メガネの装い
中学生以来ずっと使っているメガネは、かつてクラシックカーレースを嗜んでいた頃、一度だけコンタクトレンズに変えようと試みたことがあったが、深夜の国道でオープンカーを運転していた最中、抜き去ったトラックの粉じんが目に入り、言い得ぬ恐怖体験をした。それであっさり諦めてメガネは今に至っている。恒常的にメガネを使用している人の顔は、それが素顔とセットになって記憶されているせいか「メガネ顔」という。
思えばこれまで買い揃えたメガネは数知れず、様々な色や形の物を使ってきた。
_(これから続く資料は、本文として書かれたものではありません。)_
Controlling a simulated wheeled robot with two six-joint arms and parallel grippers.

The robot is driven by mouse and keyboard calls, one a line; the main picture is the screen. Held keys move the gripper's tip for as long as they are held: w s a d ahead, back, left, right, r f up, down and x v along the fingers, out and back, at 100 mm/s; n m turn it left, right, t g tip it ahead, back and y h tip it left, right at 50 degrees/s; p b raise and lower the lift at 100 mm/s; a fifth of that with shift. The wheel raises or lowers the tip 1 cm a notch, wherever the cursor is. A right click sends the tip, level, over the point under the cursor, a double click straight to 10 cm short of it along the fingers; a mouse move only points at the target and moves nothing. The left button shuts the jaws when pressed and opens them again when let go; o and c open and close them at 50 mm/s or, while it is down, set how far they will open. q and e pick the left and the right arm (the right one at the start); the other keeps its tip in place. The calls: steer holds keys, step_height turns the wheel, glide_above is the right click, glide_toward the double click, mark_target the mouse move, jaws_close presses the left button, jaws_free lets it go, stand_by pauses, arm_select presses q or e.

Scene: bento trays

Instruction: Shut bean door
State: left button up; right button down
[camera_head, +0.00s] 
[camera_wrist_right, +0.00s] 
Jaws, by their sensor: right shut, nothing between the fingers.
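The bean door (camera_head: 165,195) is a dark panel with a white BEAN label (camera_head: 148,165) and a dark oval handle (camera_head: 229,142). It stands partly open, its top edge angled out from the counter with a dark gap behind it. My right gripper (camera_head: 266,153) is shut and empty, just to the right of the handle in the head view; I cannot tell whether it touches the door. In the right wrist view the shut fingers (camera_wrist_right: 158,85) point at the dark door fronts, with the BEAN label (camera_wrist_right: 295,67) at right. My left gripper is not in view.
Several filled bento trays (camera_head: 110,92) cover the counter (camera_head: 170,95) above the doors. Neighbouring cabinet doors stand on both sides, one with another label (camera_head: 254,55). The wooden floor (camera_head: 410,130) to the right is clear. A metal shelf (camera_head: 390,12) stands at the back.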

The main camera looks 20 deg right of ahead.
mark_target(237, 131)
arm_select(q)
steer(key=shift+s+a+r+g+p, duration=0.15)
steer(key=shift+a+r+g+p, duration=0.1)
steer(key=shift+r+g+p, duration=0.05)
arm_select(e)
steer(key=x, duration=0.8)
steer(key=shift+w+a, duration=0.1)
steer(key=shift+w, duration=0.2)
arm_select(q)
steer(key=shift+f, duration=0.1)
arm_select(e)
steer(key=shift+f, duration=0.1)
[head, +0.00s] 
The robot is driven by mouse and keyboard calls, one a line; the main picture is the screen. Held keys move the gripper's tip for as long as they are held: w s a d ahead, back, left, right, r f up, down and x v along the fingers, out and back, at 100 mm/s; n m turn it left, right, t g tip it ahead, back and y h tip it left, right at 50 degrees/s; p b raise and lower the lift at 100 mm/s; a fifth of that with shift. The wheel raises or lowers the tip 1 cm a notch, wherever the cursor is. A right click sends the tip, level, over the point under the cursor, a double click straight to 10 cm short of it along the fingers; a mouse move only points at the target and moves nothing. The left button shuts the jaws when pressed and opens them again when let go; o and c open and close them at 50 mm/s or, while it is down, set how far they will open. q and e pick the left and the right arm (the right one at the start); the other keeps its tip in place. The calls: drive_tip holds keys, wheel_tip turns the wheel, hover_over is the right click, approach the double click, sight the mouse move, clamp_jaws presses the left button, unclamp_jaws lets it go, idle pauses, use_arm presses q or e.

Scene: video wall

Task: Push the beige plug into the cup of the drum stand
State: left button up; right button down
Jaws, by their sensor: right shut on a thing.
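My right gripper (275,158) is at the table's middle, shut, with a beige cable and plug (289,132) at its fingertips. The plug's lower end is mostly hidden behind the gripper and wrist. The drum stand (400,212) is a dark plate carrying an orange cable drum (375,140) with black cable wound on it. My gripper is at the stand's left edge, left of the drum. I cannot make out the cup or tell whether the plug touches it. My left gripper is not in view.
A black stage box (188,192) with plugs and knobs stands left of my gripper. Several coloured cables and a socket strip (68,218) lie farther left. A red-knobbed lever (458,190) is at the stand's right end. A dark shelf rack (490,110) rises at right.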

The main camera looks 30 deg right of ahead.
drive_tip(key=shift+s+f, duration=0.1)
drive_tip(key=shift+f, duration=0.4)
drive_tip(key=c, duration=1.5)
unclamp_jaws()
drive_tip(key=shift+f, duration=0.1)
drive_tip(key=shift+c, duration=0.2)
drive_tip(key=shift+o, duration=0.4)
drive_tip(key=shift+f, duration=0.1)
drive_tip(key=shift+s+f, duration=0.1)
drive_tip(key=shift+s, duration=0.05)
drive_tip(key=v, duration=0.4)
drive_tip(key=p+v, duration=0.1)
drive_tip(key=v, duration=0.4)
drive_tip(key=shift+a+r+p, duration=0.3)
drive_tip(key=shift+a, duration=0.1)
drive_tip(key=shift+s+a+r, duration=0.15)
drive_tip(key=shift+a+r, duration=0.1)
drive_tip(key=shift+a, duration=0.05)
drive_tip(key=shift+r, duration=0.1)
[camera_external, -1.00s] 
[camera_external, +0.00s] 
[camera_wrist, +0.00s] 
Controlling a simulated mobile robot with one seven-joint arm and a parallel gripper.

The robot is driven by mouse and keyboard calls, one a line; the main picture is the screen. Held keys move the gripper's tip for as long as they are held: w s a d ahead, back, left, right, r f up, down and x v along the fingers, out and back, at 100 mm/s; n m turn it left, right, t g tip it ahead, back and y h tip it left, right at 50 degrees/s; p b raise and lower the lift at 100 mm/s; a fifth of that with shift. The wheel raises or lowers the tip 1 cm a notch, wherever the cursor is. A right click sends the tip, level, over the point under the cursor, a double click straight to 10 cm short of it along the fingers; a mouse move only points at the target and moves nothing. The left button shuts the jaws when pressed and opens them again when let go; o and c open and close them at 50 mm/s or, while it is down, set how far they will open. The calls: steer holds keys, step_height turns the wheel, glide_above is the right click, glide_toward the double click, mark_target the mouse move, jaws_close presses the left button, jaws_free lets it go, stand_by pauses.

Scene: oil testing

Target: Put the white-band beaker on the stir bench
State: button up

メガネという代物は、実用性とファッション性を兼ね備えた重要なアイテム。長らく付き合うだけに、何でも良いというワケにはいかない。
クラシカルなべっ甲風のボストングラスや、アメリカ懐古調のウェリントングラスを始め、昨今では著名な工業デザイナーの作品までが製品化され、その選択肢は限りなく増えた。一部ではキャラクターを創り上げるために、視力調節を必要としない人までがメガネを着用していて、これをファッショングラスと分類しているという。
顔の中でも、相手に強く印象づける目元の様子を変化させるメガネだ。顔の輪郭だけでなく、社会的立場やTPOに配慮した正しいメガネ選びは男の必須科目。スーツと同じく、充分な吟味のもとに選びたいものだねえ。
尤も昨今では近視に加えた老眼が始まり、その選択肢は乏しく、結局は跳ね上げ型のシンプルなメガネが盟友となってしまったが。